─── Supplied entries ───

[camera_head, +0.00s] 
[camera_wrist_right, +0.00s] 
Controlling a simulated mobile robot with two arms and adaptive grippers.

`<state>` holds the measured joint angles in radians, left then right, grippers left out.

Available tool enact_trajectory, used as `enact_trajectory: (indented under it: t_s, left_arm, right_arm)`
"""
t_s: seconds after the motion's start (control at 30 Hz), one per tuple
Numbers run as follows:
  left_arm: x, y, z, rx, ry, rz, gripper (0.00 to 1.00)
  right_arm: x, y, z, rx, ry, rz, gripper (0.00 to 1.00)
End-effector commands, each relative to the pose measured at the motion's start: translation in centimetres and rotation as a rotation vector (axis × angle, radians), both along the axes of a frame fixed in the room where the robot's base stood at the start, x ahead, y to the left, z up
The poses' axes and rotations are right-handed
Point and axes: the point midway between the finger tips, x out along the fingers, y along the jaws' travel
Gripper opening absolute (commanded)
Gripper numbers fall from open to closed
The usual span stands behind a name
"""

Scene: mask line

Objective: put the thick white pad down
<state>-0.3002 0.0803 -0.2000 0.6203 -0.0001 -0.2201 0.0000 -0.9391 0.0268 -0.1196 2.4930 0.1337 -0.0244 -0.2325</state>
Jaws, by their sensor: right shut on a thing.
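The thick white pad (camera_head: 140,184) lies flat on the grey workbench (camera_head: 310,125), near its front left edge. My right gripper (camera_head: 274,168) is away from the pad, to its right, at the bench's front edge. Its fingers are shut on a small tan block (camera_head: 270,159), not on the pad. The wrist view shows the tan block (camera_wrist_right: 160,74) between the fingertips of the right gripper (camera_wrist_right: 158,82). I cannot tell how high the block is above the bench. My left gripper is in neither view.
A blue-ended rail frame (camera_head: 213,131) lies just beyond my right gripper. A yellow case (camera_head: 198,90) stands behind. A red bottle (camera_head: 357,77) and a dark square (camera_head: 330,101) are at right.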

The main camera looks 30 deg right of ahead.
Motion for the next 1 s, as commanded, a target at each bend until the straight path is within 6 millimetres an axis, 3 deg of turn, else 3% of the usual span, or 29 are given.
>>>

───
─── Supplied entries ───

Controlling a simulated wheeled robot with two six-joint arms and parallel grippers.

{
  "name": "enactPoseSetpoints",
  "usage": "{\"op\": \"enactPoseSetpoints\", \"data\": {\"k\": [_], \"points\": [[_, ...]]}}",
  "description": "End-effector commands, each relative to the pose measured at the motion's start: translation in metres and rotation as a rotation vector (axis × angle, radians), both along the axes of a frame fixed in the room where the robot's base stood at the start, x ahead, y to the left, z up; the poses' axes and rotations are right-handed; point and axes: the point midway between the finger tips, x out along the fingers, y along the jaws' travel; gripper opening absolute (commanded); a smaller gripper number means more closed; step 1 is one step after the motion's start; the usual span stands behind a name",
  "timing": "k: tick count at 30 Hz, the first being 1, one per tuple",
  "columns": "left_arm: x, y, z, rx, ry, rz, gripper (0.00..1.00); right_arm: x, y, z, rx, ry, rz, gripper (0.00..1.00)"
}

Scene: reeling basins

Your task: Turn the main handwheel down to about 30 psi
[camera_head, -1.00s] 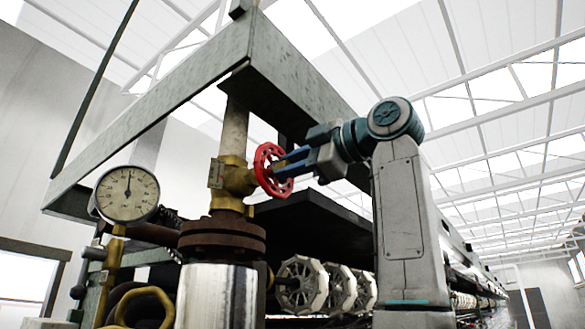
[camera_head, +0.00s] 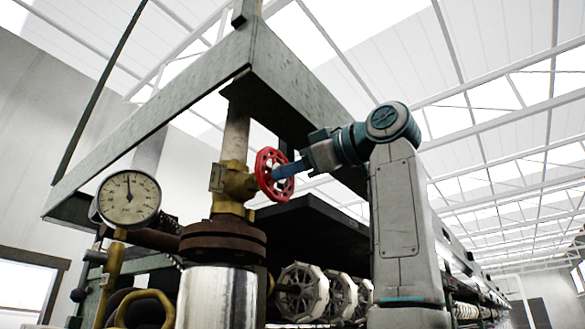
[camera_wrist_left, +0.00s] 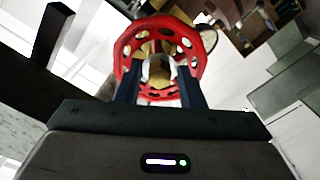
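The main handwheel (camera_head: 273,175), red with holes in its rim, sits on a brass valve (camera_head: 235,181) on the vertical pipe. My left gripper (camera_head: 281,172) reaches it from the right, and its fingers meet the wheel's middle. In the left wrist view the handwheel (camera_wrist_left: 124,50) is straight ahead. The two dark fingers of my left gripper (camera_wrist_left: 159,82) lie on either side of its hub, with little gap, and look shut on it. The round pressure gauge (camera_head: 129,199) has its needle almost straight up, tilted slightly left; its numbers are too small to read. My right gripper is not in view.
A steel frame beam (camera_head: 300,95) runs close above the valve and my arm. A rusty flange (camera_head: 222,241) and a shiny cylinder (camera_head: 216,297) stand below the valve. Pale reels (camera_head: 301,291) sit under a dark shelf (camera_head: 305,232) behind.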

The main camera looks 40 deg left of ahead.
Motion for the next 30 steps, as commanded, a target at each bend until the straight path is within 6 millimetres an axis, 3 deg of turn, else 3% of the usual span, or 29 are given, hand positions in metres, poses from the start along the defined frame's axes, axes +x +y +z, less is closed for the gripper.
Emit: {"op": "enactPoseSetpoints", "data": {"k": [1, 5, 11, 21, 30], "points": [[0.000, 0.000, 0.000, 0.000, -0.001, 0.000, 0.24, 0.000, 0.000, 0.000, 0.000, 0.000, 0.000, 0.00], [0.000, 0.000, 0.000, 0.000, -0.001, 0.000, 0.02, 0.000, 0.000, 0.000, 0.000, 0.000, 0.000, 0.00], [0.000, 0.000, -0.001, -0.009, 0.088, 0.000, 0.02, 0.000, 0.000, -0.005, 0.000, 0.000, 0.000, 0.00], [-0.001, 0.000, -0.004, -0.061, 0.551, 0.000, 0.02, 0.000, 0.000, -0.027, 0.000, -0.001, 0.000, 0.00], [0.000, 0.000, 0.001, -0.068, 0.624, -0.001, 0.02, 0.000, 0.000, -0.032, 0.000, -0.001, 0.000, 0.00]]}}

───

Among the entries above, locate the lines containing "Objective: put the thick white pad down" and "<state>-0.3002 0.0803 -0.2000", and transcribe exactly those two lines and all lines between.

Objective: put the thick white pad down
<state>-0.3002 0.0803 -0.2000 0.6203 -0.0001 -0.2201 0.0000 -0.9391 0.0268 -0.1196 2.4930 0.1337 -0.0244 -0.2325</state>

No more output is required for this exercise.